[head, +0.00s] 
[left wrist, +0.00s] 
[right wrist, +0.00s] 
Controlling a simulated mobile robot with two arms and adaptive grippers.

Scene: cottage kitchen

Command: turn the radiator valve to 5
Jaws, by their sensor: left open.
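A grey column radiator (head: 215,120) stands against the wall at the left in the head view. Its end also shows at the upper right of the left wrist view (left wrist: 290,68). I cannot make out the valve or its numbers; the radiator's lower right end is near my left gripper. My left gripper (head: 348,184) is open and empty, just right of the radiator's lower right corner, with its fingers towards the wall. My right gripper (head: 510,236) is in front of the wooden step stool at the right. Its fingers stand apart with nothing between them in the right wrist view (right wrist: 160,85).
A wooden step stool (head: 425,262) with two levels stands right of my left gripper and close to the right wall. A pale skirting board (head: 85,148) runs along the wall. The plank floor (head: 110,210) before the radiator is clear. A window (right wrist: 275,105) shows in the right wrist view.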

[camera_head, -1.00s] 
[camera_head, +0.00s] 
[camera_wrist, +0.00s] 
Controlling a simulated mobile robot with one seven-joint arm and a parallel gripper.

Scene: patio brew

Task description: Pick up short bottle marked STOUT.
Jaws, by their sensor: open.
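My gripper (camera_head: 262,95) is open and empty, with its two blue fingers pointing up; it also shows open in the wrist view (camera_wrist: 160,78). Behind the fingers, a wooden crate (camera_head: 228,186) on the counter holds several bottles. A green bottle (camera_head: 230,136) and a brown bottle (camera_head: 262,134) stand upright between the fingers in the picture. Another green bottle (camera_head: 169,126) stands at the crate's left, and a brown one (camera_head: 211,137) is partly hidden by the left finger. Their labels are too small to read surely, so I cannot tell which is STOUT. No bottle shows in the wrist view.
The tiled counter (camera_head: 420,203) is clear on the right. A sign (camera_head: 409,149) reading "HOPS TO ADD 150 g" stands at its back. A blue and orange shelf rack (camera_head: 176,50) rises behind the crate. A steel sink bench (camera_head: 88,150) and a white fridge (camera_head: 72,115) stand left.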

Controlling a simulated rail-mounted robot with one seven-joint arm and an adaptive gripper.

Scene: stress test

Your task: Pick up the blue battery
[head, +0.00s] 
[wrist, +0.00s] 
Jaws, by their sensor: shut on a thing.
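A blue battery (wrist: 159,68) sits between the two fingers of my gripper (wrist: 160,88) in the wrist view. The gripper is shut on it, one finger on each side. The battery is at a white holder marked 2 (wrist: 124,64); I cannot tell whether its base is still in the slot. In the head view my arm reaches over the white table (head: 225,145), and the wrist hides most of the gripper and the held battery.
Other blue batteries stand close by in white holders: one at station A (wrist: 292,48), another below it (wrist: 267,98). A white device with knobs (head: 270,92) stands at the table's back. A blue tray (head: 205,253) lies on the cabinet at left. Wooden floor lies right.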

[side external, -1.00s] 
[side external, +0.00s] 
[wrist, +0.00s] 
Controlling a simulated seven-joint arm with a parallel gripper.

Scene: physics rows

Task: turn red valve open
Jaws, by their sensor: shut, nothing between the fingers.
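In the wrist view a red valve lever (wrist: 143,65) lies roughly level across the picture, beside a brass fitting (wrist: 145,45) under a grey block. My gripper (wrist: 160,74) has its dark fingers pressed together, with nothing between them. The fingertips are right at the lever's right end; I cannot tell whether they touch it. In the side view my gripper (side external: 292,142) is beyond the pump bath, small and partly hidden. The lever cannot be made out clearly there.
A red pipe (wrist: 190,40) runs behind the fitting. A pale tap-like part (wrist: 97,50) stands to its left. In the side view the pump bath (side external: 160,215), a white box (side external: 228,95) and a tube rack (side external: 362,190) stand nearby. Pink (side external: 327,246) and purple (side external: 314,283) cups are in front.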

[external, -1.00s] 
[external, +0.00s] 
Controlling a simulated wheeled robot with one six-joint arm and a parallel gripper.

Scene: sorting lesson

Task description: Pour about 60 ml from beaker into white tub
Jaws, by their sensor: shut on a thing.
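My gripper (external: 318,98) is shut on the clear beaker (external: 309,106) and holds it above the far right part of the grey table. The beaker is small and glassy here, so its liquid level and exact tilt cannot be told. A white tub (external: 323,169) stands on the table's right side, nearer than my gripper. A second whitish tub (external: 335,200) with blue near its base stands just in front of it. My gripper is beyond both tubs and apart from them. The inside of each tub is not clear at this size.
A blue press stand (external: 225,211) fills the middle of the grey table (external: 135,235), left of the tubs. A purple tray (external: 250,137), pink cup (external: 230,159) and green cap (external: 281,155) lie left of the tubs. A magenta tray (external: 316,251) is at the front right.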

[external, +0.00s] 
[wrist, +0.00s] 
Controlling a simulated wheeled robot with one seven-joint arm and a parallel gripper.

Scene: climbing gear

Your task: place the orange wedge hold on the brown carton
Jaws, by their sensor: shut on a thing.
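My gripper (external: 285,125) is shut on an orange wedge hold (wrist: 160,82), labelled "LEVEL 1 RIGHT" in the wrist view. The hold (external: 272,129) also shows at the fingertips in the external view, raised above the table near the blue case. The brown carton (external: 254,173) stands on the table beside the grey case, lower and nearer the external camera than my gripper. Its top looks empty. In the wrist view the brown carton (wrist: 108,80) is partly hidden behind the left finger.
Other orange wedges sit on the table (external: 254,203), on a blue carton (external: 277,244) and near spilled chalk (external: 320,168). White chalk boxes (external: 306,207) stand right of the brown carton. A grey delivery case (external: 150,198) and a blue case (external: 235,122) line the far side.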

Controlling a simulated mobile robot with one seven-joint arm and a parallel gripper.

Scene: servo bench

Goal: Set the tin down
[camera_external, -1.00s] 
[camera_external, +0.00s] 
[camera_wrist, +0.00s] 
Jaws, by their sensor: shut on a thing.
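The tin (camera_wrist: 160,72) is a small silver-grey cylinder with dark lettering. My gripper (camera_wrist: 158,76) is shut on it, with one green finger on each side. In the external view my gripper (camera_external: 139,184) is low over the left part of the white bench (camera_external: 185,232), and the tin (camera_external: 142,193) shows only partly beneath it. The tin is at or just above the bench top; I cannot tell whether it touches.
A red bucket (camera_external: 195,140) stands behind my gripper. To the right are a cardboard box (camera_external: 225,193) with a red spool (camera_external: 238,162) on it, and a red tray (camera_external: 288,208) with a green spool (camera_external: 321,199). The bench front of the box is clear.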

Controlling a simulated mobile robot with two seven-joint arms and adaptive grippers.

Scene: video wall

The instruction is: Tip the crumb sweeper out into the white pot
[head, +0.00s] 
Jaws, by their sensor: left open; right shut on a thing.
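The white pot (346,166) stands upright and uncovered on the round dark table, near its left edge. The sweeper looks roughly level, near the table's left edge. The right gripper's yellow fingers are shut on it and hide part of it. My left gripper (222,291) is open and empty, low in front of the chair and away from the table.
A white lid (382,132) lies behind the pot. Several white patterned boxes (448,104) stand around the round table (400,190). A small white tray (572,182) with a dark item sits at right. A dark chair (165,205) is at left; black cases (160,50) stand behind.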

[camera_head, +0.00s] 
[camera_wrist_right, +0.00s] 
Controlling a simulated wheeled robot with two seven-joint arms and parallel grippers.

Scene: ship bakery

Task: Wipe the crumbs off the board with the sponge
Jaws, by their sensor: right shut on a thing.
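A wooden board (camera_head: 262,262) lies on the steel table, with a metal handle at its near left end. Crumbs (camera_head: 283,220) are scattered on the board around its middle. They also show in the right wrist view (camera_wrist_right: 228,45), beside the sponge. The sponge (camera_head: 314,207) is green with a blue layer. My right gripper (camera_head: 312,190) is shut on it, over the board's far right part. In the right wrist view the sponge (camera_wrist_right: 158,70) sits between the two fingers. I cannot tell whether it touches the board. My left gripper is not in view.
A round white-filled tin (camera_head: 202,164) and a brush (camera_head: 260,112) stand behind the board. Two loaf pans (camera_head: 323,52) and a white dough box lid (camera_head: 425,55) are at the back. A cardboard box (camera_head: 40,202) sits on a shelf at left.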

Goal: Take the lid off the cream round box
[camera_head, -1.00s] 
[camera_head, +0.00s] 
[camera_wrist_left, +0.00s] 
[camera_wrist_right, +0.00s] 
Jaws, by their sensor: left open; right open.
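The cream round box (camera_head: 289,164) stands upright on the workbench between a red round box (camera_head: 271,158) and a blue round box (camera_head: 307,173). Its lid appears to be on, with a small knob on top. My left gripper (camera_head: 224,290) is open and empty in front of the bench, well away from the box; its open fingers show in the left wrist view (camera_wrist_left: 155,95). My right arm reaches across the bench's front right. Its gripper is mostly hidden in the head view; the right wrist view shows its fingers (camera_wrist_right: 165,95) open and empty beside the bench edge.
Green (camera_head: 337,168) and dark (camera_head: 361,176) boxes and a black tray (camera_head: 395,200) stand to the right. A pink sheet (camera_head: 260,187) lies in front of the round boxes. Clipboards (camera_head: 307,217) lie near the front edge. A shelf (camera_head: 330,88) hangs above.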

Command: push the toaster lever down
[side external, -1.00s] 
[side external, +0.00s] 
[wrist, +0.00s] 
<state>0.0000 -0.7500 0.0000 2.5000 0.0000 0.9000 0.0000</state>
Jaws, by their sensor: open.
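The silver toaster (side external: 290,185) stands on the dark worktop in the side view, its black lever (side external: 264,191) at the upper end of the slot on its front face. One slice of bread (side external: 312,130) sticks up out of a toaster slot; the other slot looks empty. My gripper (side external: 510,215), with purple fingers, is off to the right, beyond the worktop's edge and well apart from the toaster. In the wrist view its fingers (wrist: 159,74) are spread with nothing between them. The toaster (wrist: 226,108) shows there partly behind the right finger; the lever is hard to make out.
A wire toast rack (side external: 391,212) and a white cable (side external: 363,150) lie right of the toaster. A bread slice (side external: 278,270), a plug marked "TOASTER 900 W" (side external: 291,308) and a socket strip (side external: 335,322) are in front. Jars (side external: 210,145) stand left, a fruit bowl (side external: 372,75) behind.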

» **Task brief**
Set down each line of the material verbatim, from the first line through the line that contains "Command: turn the radiator valve to 5".

» **Problem solution**
[head, +0.00s] 
[left wrist, +0.00s] 
[right wrist, +0.00s] 
Controlling a simulated mobile robot with two arms and adaptive grippers.

Scene: cottage kitchen

Command: turn the radiator valve to 5

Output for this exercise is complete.